▶ **SHORT TASK**:
The exercise asks you to copy every line below in which "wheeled" appears.

▶ **Extracted records**:
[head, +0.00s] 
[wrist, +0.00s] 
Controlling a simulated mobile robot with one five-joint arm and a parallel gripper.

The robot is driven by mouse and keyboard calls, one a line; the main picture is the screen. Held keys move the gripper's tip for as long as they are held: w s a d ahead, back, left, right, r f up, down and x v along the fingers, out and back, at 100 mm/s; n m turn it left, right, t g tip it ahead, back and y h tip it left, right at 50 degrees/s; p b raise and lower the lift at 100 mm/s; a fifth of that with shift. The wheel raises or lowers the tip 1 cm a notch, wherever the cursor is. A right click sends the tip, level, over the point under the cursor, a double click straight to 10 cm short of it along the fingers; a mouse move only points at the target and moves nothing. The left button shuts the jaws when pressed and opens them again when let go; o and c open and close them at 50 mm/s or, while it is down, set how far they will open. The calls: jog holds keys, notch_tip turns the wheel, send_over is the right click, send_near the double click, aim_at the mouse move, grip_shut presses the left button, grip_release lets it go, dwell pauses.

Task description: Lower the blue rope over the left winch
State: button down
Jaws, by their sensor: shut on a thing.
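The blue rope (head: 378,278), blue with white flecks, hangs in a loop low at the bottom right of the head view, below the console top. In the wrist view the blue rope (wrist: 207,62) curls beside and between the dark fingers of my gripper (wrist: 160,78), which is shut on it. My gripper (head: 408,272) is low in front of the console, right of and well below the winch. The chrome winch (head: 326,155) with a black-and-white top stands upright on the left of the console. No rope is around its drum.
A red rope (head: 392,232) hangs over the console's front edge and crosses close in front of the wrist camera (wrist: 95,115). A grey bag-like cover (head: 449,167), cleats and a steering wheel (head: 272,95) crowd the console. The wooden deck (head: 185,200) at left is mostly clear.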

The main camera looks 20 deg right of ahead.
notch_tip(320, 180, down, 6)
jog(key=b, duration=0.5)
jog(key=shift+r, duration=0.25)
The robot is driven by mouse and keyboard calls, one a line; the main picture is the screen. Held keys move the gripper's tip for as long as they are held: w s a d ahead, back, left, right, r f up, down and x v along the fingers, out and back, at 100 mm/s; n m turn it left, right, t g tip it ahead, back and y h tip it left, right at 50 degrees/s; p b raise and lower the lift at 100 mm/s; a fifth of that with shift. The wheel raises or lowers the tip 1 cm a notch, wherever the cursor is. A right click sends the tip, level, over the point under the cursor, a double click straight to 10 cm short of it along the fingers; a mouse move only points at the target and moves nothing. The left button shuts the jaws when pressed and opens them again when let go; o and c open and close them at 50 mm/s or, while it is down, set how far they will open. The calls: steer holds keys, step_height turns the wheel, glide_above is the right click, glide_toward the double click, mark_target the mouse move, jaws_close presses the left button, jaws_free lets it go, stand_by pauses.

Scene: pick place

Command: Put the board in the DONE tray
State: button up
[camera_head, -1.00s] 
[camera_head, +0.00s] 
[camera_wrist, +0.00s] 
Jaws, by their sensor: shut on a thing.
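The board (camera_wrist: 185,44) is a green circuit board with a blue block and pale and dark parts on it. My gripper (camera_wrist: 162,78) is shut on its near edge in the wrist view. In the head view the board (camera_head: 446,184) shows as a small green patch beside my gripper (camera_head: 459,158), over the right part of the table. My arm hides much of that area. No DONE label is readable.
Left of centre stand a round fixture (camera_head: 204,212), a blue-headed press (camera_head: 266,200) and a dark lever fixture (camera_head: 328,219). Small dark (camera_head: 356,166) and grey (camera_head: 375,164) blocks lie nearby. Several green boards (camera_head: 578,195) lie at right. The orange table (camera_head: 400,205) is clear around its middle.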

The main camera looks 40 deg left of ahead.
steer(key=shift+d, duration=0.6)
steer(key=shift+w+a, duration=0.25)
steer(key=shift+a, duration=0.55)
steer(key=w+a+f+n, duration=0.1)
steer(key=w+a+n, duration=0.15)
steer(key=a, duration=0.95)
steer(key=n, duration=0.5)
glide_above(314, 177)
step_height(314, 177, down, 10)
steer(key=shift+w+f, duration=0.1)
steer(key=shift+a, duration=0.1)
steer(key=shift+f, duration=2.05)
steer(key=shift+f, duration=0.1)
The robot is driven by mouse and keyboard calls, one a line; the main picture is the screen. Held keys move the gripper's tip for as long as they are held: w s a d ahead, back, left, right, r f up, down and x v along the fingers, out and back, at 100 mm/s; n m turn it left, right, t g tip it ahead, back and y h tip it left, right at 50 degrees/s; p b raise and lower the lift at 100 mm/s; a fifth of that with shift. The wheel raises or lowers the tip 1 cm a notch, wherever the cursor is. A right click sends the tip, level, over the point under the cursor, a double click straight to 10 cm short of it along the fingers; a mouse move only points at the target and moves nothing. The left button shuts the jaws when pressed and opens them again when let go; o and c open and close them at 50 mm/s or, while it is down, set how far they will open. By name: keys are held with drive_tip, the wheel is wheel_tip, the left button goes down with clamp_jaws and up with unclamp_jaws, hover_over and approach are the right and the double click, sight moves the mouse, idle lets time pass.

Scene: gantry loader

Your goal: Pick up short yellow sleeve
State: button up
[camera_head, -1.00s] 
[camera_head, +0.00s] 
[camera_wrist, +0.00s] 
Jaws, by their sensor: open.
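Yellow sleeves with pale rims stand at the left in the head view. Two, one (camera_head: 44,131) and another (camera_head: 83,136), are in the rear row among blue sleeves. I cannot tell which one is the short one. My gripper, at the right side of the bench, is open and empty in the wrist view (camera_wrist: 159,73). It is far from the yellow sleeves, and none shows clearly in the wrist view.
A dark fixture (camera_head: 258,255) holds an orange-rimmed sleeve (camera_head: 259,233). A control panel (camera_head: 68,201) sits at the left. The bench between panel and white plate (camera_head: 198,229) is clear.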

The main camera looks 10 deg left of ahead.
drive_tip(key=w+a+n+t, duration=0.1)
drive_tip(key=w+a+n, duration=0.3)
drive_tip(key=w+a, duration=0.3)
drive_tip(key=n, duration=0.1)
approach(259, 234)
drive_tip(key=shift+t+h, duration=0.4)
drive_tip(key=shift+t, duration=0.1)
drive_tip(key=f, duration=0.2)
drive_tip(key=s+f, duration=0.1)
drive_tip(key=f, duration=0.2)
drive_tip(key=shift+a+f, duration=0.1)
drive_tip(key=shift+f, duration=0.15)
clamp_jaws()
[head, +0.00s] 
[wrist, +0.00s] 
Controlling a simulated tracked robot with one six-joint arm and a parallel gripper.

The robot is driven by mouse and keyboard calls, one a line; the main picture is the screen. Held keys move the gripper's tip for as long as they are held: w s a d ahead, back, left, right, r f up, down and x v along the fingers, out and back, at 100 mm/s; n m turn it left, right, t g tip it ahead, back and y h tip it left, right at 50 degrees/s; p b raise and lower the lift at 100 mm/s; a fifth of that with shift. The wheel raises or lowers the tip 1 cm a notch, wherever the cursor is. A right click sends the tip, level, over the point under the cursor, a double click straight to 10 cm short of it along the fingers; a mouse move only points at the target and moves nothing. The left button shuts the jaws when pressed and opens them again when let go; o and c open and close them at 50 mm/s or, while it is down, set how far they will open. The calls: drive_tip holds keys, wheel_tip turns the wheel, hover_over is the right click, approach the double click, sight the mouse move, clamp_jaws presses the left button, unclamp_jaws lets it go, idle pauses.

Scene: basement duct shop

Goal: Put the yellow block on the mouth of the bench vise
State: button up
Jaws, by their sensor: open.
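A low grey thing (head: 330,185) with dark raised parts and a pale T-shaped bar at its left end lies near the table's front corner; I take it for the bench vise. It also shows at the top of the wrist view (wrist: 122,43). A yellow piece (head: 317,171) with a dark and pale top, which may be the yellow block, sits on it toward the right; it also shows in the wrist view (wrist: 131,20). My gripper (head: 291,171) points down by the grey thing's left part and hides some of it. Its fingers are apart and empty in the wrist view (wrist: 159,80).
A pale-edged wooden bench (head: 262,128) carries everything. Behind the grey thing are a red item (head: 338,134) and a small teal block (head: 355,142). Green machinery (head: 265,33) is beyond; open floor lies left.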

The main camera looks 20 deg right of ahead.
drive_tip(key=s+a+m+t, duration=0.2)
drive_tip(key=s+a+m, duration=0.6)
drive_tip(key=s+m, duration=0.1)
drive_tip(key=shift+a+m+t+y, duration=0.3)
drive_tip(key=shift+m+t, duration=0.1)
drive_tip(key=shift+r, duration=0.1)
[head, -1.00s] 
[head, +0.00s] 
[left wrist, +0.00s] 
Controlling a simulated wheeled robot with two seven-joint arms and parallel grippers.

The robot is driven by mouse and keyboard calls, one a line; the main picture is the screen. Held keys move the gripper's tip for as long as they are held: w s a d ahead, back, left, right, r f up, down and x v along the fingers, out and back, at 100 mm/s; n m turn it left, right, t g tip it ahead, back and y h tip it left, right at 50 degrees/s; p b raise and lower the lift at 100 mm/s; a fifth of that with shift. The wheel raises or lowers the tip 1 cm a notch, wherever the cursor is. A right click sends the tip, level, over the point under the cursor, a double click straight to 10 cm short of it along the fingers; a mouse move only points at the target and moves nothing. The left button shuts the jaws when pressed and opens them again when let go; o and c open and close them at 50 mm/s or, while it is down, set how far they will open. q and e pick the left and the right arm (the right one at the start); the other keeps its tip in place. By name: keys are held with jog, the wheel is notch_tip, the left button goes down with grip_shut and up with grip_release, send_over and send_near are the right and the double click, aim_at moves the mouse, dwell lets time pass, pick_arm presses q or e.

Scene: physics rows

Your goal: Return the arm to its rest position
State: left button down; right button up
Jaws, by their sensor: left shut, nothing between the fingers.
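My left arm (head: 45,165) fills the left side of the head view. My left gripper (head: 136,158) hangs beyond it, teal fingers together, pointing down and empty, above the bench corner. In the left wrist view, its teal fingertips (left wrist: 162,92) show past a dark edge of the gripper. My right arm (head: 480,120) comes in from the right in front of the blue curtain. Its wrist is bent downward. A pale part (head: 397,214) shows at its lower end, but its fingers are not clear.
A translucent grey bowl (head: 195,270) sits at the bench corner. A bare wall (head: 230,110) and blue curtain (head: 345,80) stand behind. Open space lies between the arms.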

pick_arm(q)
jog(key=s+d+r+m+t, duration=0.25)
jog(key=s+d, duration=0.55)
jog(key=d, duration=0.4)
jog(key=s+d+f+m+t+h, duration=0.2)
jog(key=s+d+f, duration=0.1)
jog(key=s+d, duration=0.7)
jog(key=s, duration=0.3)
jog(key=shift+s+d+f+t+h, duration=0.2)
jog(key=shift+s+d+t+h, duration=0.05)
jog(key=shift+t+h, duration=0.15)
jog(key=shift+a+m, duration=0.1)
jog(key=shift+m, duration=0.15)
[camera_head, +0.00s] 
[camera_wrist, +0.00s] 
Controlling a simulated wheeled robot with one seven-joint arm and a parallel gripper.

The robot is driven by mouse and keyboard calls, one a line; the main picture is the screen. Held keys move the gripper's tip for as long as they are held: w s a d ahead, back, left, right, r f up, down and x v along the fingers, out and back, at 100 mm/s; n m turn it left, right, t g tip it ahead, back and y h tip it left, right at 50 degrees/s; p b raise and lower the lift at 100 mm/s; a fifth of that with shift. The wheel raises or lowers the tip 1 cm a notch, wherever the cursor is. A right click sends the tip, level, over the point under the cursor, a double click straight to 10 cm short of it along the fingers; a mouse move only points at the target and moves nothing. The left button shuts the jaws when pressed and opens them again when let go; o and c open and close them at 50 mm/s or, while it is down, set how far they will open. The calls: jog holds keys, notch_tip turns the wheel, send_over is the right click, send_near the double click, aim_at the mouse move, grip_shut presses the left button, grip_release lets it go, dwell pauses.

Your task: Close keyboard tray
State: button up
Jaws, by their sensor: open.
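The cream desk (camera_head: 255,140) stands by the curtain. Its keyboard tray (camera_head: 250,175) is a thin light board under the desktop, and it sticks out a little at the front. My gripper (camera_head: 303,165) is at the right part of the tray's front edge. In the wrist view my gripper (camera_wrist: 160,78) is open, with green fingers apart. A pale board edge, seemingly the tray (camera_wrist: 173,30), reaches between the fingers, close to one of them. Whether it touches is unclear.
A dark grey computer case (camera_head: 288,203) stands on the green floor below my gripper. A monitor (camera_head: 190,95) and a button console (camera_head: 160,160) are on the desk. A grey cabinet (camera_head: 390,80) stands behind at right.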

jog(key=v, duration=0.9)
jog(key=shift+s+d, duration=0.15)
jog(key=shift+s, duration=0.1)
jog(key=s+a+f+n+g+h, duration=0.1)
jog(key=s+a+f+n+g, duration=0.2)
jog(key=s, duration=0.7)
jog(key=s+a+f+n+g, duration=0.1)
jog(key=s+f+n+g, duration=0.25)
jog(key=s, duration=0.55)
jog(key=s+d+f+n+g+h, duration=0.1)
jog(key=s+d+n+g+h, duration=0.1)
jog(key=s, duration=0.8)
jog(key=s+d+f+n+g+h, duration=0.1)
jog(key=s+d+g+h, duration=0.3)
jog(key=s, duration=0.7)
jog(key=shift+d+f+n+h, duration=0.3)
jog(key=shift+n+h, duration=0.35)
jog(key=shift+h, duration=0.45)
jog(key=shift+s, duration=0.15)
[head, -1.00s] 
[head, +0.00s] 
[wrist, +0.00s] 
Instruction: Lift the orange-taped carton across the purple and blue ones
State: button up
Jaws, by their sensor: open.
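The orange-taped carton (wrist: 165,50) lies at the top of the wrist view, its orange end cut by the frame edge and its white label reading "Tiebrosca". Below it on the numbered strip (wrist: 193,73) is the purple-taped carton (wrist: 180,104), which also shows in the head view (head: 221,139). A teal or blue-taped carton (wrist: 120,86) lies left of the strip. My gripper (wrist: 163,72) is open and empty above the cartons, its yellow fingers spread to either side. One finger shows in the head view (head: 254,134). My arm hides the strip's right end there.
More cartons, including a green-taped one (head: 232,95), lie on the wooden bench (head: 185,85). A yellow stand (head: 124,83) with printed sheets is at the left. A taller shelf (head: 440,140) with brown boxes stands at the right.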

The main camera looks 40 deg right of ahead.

▶ **EXERCISE OUTPUT**:
Controlling a simulated wheeled robot with two seven-joint arms and parallel grippers.
Controlling a simulated wheeled robot with one seven-joint arm and a parallel gripper.

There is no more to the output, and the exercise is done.